■ **Task**: Repeat exactly the stretch of lines from the line containing "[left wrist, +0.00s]" through the line containing "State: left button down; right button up", both included, and nothing else.

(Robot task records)
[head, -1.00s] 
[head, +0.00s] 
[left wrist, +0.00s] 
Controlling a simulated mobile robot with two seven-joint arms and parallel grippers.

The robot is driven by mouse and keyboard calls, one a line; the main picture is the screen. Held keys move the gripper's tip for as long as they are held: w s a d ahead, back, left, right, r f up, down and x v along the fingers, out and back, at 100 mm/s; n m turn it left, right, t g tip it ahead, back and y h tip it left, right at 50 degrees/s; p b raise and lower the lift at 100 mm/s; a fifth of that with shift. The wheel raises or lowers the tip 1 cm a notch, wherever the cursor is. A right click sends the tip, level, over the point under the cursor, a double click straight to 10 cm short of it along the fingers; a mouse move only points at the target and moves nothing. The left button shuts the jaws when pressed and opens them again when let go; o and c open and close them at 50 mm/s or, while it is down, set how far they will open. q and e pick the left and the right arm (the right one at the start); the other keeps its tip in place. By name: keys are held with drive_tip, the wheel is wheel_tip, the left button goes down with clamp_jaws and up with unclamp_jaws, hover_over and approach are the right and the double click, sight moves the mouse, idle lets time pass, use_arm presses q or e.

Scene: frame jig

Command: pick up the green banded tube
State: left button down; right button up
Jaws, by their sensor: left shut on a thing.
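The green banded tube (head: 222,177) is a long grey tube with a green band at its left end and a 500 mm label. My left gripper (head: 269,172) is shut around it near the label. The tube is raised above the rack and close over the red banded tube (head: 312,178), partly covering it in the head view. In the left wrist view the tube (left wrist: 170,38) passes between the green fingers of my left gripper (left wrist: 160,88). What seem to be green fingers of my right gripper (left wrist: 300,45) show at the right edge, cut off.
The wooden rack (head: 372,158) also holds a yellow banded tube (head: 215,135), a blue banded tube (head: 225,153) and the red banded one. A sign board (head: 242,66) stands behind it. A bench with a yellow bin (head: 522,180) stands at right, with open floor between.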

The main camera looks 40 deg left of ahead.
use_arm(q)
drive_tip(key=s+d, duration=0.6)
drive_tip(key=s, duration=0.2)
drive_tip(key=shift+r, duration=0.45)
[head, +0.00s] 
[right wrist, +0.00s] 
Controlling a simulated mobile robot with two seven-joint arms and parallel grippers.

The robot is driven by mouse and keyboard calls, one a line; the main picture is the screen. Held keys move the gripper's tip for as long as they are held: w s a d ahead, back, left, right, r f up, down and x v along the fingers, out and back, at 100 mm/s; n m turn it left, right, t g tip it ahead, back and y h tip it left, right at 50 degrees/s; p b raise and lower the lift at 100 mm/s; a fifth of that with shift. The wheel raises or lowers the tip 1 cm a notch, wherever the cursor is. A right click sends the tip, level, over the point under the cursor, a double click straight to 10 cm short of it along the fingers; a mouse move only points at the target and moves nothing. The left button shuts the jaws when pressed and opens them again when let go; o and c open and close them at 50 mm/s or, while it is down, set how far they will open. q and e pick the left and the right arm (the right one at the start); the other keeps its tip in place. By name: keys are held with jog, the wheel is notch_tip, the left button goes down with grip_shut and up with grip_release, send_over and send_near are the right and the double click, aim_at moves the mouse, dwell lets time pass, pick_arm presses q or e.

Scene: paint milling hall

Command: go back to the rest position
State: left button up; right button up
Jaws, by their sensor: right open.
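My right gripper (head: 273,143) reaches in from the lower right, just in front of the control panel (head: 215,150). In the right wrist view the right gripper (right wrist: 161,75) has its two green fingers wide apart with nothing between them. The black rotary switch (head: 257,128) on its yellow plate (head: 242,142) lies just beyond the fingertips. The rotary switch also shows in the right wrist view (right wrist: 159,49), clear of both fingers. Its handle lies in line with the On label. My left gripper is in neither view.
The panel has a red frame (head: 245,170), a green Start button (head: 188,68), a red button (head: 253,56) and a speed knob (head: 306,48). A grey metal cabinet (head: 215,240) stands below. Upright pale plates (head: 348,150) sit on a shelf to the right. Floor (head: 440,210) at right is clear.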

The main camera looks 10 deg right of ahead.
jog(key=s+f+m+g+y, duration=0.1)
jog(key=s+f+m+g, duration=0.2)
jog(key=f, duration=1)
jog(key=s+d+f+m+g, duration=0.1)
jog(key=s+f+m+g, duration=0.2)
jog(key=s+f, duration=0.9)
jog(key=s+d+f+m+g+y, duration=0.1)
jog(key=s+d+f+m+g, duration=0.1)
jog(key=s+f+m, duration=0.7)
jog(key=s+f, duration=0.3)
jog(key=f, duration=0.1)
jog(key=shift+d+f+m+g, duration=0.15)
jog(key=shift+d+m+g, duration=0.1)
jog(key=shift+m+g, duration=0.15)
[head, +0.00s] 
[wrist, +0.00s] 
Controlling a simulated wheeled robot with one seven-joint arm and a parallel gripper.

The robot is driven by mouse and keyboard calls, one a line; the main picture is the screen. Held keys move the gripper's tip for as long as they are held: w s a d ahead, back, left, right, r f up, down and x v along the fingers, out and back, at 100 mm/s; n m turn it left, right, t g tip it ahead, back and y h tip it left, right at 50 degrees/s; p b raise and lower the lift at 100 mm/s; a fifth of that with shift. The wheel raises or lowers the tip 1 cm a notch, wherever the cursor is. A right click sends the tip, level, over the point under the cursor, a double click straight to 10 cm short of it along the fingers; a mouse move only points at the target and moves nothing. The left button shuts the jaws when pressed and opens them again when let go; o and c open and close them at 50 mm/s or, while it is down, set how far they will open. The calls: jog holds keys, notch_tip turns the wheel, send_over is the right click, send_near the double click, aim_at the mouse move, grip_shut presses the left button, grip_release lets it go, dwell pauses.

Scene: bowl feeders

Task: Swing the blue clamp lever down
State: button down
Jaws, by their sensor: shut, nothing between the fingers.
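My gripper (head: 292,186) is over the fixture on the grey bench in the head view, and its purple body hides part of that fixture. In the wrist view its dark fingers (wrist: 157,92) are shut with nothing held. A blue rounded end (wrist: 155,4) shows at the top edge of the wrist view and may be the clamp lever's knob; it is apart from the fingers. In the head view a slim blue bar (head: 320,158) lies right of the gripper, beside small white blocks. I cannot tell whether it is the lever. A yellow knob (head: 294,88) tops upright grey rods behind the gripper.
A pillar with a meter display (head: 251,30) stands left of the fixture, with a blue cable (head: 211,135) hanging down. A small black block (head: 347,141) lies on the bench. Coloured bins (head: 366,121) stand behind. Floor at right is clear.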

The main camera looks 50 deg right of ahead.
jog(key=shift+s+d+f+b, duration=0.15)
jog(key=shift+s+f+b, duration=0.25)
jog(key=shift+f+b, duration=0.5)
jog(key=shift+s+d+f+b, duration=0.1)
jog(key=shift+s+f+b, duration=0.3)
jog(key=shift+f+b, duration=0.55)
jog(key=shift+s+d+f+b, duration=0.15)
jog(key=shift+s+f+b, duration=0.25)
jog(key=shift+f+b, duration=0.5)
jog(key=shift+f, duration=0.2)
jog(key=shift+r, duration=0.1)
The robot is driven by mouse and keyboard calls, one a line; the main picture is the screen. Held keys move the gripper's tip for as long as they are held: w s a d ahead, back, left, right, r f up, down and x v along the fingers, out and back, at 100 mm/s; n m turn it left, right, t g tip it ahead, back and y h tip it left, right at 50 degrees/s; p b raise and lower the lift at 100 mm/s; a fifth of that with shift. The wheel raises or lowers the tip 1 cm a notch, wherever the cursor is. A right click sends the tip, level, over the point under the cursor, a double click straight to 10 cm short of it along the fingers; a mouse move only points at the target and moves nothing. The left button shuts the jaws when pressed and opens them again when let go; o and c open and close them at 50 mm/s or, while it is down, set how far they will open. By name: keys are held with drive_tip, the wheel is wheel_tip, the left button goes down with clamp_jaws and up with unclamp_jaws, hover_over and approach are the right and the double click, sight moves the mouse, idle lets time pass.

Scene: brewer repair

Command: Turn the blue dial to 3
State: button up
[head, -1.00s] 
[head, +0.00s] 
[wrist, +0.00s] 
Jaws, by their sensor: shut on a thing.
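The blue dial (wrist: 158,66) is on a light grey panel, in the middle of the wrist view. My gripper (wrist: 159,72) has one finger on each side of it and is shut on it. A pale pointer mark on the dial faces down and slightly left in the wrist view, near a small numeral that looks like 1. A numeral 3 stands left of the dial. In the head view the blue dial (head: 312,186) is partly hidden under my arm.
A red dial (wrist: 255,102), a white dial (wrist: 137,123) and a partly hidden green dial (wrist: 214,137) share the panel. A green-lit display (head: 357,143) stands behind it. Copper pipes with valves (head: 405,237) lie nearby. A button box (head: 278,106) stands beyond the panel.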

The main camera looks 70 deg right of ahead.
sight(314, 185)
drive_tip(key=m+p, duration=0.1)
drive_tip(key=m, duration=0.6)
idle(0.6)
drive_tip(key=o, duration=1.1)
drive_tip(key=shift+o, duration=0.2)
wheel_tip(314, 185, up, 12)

■ **Result of the task**:
[left wrist, +0.00s] 
Controlling a simulated mobile robot with two seven-joint arms and parallel grippers.

The robot is driven by mouse and keyboard calls, one a line; the main picture is the screen. Held keys move the gripper's tip for as long as they are held: w s a d ahead, back, left, right, r f up, down and x v along the fingers, out and back, at 100 mm/s; n m turn it left, right, t g tip it ahead, back and y h tip it left, right at 50 degrees/s; p b raise and lower the lift at 100 mm/s; a fifth of that with shift. The wheel raises or lowers the tip 1 cm a notch, wherever the cursor is. A right click sends the tip, level, over the point under the cursor, a double click straight to 10 cm short of it along the fingers; a mouse move only points at the target and moves nothing. The left button shuts the jaws when pressed and opens them again when let go; o and c open and close them at 50 mm/s or, while it is down, set how far they will open. q and e pick the left and the right arm (the right one at the start); the other keeps its tip in place. By name: keys are held with drive_tip, the wheel is wheel_tip, the left button goes down with clamp_jaws and up with unclamp_jaws, hover_over and approach are the right and the double click, sight moves the mouse, idle lets time pass, use_arm presses q or e.

Scene: frame jig

Command: pick up the green banded tube
State: left button down; right button up

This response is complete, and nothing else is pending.